In July 2007, Uner Dolgto and 35 local herds people moved their families into a new community that the Elion Resources Group built for them. The residents did not need to pay anything to get into their new homes.

He is a shareholder of the Elion Resources Group and works for the company's sand control program. In his spare time, he steers horses and camels for tourists in a nearby scenic spot to make some extra money.

"We cannot control desertification by merely throwing money at it. We must shift from a model of blood transfusion to blood making. By developing suitable industries, we can let the desert feed its own recovery and the local people," Wang said.

Greater ambition

Now Wang would like to apply his experience in Hobq to the Horqin sand area. On January 25, the Elion Resources Group signed an agreement on managing the environment in the Horqin sand area with Tongliao City and Hure Banner of Inner Mongolia.

Horqin was grassland decades ago, and now some part of it has been cultivated as farmland and some part has deteriorated into sand. The Horqin sand area stretches over Inner Mongolia and China's northeastern provinces.

In recent years, both the central and local governments have taken measures to harness the area, and have achieved some results.

Aer Town in Zhangwu County of Fuxin City lies at the southern end of the Horqin sand area. Grass, wild flowers and pine trees cover the undulating sand dunes there, thanks to a government reforestation project.

However, Wang Shi, a professor at Jilin University, said desertification was still a serious problem and its management is increasingly difficult.

"Overgrazing and excessive land reclamation still exist. The ecosystems of some areas that have been managed are still vulnerable. Efforts should be made to study more effective solutions to tackle the problem," Wang told the Xinhua News Agency.

Previously, different government departments in charge of forestry, agriculture, animal husbandry and land and resources all fought desertification, but through different projects and with different sources of funding, said Zhang Zhiqiang, an official in Hure Banner.

For better results, coordinated efforts are necessary, he told China Economic Weekly.

"Through cooperation between the government and enterprises, we wish to integrate the resources and forces for sand control, and put funding from various sources to better use," Zhang said.

Desertification and Sandification in China

The State Forestry Administration carried out the fourth national desertification and sandification survey from 2009 to 2010.

At the end of 2009, the desert in China was 2,623,700 square km in area, or 27.33 percent of the national territory, and the sandified land area was 1,731,100 square km in area, or 18.03 percent of the national territory.

Compared with results of the previous survey in 2004, the desertified land area decreased by 12,454 square km in 2005-09 and the sand-ridden land area decreased by 8,587 square km.

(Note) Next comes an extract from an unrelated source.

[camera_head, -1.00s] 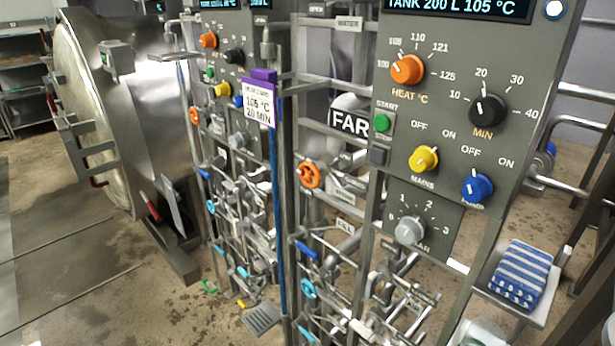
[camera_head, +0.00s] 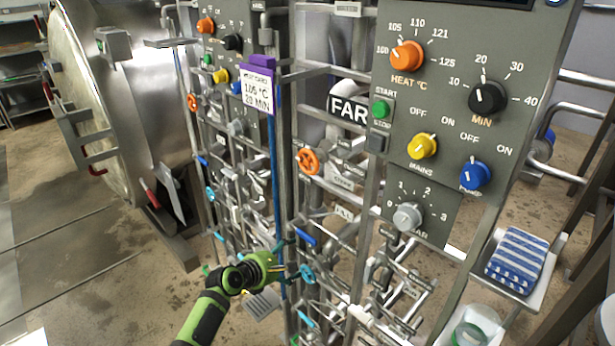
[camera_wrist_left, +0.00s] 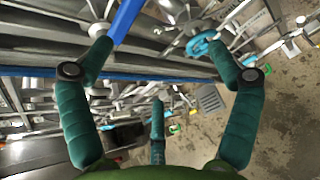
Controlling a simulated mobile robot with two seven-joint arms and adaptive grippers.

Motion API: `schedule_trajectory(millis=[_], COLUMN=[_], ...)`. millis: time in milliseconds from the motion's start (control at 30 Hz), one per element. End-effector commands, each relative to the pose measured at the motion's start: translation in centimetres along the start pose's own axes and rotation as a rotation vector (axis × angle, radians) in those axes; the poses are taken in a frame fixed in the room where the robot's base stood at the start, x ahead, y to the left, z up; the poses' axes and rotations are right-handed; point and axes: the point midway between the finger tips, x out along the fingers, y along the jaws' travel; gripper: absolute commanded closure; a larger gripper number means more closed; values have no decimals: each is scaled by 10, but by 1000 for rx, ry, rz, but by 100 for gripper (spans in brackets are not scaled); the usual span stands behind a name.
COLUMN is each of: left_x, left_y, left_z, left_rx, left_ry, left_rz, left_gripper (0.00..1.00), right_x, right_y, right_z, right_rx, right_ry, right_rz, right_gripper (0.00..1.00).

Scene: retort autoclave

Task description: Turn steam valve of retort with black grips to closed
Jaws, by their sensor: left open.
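My left gripper (camera_head: 281,262) has come in low at the pipe rack, just left of a cyan handwheel (camera_head: 308,273). In the left wrist view the gripper (camera_wrist_left: 155,48) has its teal fingers spread wide with nothing held. There the cyan handwheel (camera_wrist_left: 201,46) is by the right fingertip and a blue bar (camera_wrist_left: 128,20) is by the left one. An orange handwheel (camera_head: 308,161) sits higher on the rack, and another orange handwheel (camera_head: 193,102) is further left. I cannot read which is the steam valve. The visible retort (camera_head: 90,80) has red grips; black grips are not seen. My right gripper is out of view.
A grey control panel (camera_head: 450,140) with knobs stands at the right. A purple-topped tag (camera_head: 258,90) reading 105 °C, 20 MIN hangs in front of a blue upright. A striped towel (camera_head: 518,258) lies on a shelf at the lower right. Open floor shows at the left.

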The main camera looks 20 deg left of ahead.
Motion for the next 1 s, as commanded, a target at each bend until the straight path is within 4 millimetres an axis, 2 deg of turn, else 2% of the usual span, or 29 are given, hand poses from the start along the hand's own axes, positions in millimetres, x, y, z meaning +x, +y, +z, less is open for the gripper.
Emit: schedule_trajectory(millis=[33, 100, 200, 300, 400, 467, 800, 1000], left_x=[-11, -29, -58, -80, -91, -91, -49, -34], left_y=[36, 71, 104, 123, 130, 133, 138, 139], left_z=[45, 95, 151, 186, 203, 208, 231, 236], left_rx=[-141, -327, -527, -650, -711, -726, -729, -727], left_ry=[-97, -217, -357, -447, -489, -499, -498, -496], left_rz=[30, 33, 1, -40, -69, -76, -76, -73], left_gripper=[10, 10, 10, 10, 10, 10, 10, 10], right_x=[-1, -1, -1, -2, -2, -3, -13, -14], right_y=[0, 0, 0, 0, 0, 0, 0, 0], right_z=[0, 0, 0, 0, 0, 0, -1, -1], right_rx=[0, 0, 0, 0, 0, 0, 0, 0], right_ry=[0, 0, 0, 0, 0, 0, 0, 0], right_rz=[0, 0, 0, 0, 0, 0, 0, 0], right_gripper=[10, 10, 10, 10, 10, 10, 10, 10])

The survey results indicate the development process of land desertification and sandification in China has been primarily curbed in general. Desertification and sandification keep falling by total acreage but keep expanding in partial locations.

The stern situation of land desertification and sandification in China has not fundamentally changed. Sandification remains the most serious ecological problem of the country for the following reasons:

- China is the country with the largest area of desertified or sandified lands in the world and 310,000 square km of land most vulnerable to sandification.

The sandification of certain areas, such as northwestern Sichuan and the lower reaches of the Tarim River in northwestern Xinjiang Uygur Autonomous Region, is expanding.

The vegetation in the desertified area in north China is still in preliminary recovery with weak self-regulation capability, poor stability, thus difficult to form a steady ecological system in a short period.

- Negative impacts of human activities on desert vegetation are not completely eliminated. Such irrational practices like overgrazing, unwise reclamation, excessive pick-dig harvesting and irrational water use keep damaging vegetation.

- Climate change leads to frequent extreme meteorological disasters, such as lasting droughts, which have significant impacts on vegetation establishment and recovery.